Being unfaithful to San Francisco at Murphy's Pub

Whenever I come back from a vacation, I get the same feeling of relief and happiness flying into SFO. I s'pose it's like when the families are reunited at the end of Wife Swap, running across parking lots with tears streaming down their faces and a new-found appreciation for She Who Does All the Laundry. They didn't know what they had until they lost it for two weeks. Usually I return the same way, grateful and re-enthused to live here.

But not this time. When I returned to San Francisco after the holidays and got on BART to go home, I looked out over the train and just felt blah. I don't think it's so much that I don't like it here. It's just that I really, really liked the place I'd just left: Nashville.

Nashville isn't as glitzy a city as I'd expected. It's like one big small town, really, and you don't get hit over the head with country music, which really surprised me. The people have these amazing accents, and there are all sorts: Republicans, Democrats, crunchies, hipsters, and those somewhere in the middle, like Dixie Chicks types. The men make eye contact and actually come up to talk to you, and the women are laid-back and quietly pretty, with cotton dresses and cowboy boots and Neil Young's entire discography in their cars, even Trans.

I'm sure I'm just going through a momentary seven-year-itch kind of disaffection, but I'm having a hard time shaking it. For whatever reason, when I chose to go out last week, I felt drawn to someplace innocuous and not particularly unique. I wasn't ready to fully feel like I was back in San Francisco.

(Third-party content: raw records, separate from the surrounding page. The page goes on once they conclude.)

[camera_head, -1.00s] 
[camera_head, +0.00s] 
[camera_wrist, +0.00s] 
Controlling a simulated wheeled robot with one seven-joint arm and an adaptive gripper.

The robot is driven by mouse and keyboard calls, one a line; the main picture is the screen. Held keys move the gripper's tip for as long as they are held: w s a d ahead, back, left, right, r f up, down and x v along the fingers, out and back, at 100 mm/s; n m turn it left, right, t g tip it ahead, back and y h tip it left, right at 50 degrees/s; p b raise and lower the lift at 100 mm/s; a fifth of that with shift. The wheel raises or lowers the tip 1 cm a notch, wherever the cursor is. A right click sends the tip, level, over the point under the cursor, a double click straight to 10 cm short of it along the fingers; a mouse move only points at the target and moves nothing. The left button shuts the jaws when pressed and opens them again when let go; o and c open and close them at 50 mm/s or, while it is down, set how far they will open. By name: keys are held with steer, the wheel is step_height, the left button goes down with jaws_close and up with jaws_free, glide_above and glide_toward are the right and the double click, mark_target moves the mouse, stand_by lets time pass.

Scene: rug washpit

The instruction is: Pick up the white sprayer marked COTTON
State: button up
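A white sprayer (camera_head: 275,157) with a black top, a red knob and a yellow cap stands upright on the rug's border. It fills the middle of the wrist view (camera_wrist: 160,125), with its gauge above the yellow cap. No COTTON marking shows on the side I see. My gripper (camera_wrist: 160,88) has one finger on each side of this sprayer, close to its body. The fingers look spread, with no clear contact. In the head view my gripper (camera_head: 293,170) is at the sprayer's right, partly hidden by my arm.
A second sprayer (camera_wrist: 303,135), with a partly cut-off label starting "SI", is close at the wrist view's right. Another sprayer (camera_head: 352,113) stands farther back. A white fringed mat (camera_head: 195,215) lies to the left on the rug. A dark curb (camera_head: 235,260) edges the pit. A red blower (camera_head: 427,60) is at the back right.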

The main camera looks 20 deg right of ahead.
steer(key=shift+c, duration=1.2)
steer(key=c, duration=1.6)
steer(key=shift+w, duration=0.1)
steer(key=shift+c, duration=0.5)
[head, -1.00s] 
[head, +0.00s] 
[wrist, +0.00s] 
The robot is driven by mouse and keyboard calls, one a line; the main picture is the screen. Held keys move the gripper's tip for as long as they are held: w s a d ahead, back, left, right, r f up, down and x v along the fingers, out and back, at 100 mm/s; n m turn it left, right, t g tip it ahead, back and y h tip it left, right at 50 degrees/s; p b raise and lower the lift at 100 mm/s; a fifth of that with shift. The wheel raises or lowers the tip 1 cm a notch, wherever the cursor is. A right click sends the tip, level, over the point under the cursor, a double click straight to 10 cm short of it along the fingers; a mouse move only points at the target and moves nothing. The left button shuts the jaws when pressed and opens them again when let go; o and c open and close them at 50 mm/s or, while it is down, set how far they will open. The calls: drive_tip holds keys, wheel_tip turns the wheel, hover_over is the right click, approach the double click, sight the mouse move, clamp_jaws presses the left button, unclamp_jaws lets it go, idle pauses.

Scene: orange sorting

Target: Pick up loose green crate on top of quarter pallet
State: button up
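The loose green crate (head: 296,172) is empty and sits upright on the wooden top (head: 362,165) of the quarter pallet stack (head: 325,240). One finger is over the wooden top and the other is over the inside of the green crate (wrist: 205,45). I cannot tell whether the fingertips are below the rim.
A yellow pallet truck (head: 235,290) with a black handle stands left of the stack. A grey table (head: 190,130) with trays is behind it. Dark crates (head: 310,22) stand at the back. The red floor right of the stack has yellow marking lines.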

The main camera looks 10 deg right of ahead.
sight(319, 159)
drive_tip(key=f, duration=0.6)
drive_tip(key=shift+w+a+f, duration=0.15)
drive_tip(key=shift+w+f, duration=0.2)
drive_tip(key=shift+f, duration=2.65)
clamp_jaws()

I had passed Murphy's Pub on Kearny often, and this time I decided to go inside. It's an Irish pub, not quite upscale, but not quite dive material, either. It could exist in any city, anywhere. The patrons always seemed to have the aura of people who work in the neighborhood and know the bartenders by name, which was a good start. I could describe Murphy's the same way I've described so many other pubbish places, with friendly waitstaff and nostalgia stuff on the walls, plus one long bar and tables all around. This, at least, was pleasantly familiar in a Wife Swap reunion kinda way.

I sat at the bar, ordered a pale ale, and perused the menu, deciding on nachos with extra jalapeño. There were a few suits at the back tables and a somewhat subdued goth chick at the bar. From the sound of her conversation with the bartender, she was a receptionist at a law firm, so she had to tone down her Twilight shtick during the day. A rockabilly guy was sitting by himself, reading and eating a sandwich; of course, he reminded me of Tennessee.

One of the things I noticed about Nashville is how small the "scene" there is, relatively speaking. It was like my old days in the Midwest, when the metalheads, punks, hippies, and hipsters all showed up to the same shows, because there was nothing else going on of much interest, and we liked each other's music for the most part. I was shocked when I moved out here and noticed how boxed-off each scene was from the other; it was such a huge amalgamation of different identities that people just kept to themselves. Well, that's just not as much fun.

"So," I thought, eyeing the rockabilly guy, "If he lived in Nashville, would he be happier, or more lost?" This was a hard question. Out here, this dude is presumably part of a smallish, tight-knit retinue. Back in Nashville he would be just another pompadour in the bucket. I concluded that it is probably more enjoyable to be kinda country out here in San Francisco than to be kinda country in the heart of country music. Congratulations, rockabilly peeps: You are livin' the high life in Cali.

My nachos were rather unpredictable for pub food, by which I mean they were looking kinda chic, so good on ya, Murphy's on Kearny. However, the cook had chopped the jalapeños into tiny pieces and smothered the chips with them. Luckily they weren't very hot.

So I sat there, on a barstool near downtown S.F., eating another plate of bar food, listening to another person talk about how being herself is hard because she works for the Man ("I have to hide my tattoos and take out my piercings," she lamented; to be fair, any place that does that in this day and age, and in this particular part of the country, is indeed pretty lame).

However, is there nothing new in this city? I know my love for it is still here, buried somewhere. Let's face it: I need a romantic weekend to rekindle what we had. I am basically in a good marriage that has grown boring and stale. San Francisco just doesn't understand me. Nashville shook her titties in my face and made me feel things I hadn't felt in a long while.

To be fair, I always get like this at the end of the year, when I usually see things as one big glass half empty. The bars are pretty empty, at least, and a certain energy is gone. I remember what I had hoped to be doing by now, as laid out in my resolutions 12 months ago, and my abandonment of those goals one month after making them comes back to haunt me.